**Set task**
Copy out all lines with the word "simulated" in them.

===== Extracted data

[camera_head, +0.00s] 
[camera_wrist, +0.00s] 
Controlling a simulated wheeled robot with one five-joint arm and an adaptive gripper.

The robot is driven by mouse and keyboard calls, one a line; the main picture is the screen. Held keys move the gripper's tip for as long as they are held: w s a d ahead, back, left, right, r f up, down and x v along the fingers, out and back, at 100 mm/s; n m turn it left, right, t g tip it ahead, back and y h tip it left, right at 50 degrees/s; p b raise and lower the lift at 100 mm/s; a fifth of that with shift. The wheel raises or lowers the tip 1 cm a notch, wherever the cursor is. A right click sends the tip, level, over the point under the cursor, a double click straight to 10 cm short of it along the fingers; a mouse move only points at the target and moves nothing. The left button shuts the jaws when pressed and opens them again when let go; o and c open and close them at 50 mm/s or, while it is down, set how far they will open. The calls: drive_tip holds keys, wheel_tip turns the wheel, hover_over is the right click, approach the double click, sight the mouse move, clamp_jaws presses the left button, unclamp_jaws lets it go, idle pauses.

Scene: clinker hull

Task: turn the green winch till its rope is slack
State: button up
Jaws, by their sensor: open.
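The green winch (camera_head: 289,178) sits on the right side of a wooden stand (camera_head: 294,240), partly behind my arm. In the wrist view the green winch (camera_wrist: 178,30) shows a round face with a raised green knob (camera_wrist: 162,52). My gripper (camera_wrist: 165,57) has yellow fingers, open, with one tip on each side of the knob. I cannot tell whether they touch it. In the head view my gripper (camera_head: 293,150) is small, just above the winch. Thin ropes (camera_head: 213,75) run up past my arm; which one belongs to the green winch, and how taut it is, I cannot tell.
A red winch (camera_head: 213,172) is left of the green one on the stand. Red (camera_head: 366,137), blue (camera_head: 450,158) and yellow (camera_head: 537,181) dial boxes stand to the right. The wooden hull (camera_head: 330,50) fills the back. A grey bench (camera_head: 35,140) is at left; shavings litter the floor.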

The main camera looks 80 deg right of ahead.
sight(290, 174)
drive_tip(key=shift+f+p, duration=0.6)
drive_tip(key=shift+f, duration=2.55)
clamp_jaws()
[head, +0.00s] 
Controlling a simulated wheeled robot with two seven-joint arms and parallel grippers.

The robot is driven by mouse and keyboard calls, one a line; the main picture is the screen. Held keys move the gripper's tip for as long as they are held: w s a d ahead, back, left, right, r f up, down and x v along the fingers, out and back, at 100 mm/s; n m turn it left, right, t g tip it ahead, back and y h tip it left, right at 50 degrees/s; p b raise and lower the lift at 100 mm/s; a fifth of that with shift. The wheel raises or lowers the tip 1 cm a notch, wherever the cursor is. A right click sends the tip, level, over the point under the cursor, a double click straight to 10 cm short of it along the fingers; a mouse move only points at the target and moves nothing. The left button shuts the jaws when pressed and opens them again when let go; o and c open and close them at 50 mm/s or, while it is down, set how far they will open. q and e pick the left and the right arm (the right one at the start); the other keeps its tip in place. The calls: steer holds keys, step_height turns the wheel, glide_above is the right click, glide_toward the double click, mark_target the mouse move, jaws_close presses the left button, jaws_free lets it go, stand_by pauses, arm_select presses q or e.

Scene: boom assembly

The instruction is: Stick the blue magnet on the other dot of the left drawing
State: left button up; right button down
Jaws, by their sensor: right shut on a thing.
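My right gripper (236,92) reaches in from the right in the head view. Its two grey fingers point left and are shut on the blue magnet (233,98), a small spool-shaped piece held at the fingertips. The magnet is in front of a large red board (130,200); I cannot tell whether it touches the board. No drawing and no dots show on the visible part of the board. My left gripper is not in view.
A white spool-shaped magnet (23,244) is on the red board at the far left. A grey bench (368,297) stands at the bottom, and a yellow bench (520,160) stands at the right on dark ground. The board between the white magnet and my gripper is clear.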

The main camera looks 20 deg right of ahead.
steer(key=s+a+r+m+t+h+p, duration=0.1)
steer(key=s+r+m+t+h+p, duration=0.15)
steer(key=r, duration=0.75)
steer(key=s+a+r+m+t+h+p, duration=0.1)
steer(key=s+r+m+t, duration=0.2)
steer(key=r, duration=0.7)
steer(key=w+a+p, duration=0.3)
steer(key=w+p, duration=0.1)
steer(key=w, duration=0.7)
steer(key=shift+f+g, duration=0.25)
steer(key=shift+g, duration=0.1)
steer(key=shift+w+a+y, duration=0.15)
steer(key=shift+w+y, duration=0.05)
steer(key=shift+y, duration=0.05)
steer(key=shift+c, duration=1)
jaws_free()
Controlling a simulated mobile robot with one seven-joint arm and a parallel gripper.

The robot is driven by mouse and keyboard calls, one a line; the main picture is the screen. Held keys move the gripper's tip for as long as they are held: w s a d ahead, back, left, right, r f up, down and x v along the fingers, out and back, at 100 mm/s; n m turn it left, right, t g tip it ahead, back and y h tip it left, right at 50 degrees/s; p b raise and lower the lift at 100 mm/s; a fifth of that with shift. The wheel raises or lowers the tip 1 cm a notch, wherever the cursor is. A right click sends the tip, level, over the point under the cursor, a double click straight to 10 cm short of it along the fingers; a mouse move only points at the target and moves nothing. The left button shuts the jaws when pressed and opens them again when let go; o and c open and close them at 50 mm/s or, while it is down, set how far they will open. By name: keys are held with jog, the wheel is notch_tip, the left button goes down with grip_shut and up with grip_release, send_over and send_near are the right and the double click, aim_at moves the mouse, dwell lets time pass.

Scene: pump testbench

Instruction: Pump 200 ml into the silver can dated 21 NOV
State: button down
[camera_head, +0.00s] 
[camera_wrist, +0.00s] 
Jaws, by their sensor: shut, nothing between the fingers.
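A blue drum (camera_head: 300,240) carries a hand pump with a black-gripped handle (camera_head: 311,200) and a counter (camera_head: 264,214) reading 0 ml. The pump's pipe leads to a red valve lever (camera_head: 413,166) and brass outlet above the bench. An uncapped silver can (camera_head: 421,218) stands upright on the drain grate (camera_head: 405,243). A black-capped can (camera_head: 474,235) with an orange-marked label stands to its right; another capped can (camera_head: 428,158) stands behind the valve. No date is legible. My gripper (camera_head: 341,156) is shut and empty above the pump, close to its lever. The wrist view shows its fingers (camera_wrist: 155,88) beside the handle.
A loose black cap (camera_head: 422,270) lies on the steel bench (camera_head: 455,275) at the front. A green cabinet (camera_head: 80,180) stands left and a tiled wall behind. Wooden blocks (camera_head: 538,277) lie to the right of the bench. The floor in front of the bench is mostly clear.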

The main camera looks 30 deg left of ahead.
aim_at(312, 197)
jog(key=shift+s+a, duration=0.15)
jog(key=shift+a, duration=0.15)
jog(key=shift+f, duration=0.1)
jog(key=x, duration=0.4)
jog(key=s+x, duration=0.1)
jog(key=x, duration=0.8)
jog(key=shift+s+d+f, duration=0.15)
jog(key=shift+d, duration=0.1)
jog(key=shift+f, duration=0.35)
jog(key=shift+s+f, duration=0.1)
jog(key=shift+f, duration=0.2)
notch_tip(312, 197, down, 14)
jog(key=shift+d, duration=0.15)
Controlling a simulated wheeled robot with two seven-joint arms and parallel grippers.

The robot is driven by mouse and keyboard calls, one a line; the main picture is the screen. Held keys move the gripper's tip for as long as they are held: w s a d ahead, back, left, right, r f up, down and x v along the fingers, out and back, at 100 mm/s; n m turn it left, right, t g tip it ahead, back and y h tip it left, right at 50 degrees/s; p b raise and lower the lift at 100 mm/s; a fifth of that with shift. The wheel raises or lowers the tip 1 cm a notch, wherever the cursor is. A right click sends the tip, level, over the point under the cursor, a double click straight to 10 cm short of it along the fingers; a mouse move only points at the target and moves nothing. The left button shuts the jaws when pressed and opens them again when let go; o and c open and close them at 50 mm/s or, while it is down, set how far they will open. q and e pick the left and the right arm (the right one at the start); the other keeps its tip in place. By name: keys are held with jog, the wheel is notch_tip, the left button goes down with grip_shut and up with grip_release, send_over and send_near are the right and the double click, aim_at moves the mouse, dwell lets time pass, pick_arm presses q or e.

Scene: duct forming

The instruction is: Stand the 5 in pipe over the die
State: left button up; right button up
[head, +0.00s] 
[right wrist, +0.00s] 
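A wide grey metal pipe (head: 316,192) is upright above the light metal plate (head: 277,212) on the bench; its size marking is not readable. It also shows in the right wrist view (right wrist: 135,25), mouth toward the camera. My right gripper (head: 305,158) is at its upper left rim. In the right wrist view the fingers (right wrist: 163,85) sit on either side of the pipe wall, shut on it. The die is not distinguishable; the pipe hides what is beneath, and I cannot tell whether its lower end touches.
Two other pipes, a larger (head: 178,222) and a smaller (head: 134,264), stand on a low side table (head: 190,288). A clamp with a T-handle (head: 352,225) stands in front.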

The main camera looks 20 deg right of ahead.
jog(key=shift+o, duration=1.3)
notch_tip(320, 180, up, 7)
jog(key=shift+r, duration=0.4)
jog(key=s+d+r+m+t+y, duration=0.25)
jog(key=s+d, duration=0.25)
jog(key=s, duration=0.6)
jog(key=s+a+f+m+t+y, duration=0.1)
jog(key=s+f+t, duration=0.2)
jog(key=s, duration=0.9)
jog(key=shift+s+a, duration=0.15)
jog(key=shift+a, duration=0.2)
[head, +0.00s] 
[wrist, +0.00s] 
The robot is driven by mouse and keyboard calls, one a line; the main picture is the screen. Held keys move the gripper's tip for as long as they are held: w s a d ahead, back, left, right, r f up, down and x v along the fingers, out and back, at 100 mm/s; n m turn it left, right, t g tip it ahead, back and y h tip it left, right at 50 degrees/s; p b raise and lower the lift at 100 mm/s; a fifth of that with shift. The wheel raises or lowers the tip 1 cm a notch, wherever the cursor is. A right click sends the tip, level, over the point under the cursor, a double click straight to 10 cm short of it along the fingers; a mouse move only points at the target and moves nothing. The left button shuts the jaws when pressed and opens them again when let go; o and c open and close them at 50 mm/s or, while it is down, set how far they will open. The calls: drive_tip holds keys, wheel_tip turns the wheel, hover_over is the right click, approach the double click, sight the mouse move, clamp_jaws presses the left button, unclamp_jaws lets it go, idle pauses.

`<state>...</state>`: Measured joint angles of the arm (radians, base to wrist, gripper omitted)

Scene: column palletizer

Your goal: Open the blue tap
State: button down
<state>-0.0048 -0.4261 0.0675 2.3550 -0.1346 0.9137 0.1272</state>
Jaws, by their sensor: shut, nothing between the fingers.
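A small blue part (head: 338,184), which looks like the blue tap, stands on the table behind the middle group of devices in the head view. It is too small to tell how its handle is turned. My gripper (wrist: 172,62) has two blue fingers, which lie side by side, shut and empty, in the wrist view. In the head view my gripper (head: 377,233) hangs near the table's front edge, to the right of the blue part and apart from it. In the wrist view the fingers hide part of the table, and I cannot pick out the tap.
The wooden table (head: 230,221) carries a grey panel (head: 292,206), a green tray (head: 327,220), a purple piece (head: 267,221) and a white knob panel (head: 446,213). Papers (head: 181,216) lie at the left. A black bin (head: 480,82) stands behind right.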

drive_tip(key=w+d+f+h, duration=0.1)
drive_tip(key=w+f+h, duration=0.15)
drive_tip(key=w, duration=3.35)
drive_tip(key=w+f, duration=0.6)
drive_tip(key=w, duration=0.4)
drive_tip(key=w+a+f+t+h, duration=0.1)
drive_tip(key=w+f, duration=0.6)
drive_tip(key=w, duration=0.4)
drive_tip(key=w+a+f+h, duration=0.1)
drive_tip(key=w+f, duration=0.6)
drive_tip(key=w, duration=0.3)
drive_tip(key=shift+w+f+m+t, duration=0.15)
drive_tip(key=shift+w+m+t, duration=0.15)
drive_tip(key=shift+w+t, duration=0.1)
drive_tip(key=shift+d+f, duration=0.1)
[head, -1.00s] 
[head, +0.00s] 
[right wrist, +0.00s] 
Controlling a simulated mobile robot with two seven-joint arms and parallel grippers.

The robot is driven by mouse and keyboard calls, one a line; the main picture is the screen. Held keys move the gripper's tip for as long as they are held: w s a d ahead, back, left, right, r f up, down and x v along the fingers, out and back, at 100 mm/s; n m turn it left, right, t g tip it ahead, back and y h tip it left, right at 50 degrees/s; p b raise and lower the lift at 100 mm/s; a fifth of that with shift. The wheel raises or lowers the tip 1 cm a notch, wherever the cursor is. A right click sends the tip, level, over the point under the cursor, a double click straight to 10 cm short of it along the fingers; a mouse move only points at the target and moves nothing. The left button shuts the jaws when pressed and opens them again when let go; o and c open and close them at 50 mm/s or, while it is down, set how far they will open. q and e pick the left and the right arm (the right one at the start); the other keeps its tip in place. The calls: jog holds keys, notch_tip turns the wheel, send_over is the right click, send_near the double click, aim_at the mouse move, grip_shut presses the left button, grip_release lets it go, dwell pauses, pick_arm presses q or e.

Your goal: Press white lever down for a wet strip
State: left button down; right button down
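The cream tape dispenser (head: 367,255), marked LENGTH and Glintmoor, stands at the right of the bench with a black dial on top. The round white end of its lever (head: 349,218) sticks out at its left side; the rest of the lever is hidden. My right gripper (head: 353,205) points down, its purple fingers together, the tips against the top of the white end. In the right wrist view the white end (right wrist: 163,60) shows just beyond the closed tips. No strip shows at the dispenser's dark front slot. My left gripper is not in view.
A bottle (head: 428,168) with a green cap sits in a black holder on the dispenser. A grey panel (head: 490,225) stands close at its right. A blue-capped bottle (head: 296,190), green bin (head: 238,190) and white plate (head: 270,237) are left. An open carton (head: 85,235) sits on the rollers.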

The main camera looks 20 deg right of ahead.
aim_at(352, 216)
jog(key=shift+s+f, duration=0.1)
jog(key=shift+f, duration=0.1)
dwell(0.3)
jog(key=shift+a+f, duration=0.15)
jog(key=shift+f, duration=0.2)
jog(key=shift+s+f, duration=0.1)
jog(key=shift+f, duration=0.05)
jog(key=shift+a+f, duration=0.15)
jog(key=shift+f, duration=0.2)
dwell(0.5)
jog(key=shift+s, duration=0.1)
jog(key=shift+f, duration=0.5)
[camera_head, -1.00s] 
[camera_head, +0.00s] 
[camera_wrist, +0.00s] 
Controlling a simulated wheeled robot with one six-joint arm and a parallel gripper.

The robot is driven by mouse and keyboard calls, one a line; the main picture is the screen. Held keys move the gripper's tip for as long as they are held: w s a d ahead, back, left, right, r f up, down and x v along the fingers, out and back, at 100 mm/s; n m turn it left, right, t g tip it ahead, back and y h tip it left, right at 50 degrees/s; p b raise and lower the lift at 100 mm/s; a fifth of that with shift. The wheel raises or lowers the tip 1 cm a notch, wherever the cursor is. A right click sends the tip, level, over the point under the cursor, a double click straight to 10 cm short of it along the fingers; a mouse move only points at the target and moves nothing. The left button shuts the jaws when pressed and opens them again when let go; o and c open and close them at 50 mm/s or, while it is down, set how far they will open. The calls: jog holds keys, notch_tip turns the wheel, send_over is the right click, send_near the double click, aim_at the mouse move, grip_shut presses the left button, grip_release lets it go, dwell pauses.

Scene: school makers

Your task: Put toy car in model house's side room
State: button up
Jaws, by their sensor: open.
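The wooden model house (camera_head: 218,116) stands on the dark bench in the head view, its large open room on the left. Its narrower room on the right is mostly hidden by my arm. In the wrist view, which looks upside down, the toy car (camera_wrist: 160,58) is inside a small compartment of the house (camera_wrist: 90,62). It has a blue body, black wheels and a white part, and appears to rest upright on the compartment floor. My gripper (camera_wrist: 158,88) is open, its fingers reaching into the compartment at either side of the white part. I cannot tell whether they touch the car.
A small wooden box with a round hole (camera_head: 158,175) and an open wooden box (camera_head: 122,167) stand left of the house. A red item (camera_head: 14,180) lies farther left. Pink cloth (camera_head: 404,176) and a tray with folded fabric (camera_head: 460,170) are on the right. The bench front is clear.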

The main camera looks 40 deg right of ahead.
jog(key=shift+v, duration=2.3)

==========

**Task answer**
Controlling a simulated wheeled robot with one five-joint arm and an adaptive gripper.
Controlling a simulated wheeled robot with two seven-joint arms and parallel grippers.
Controlling a simulated mobile robot with one seven-joint arm and a parallel gripper.
Controlling a simulated wheeled robot with two seven-joint arms and parallel grippers.
Controlling a simulated mobile robot with two seven-joint arms and parallel grippers.
Controlling a simulated wheeled robot with one six-joint arm and a parallel gripper.

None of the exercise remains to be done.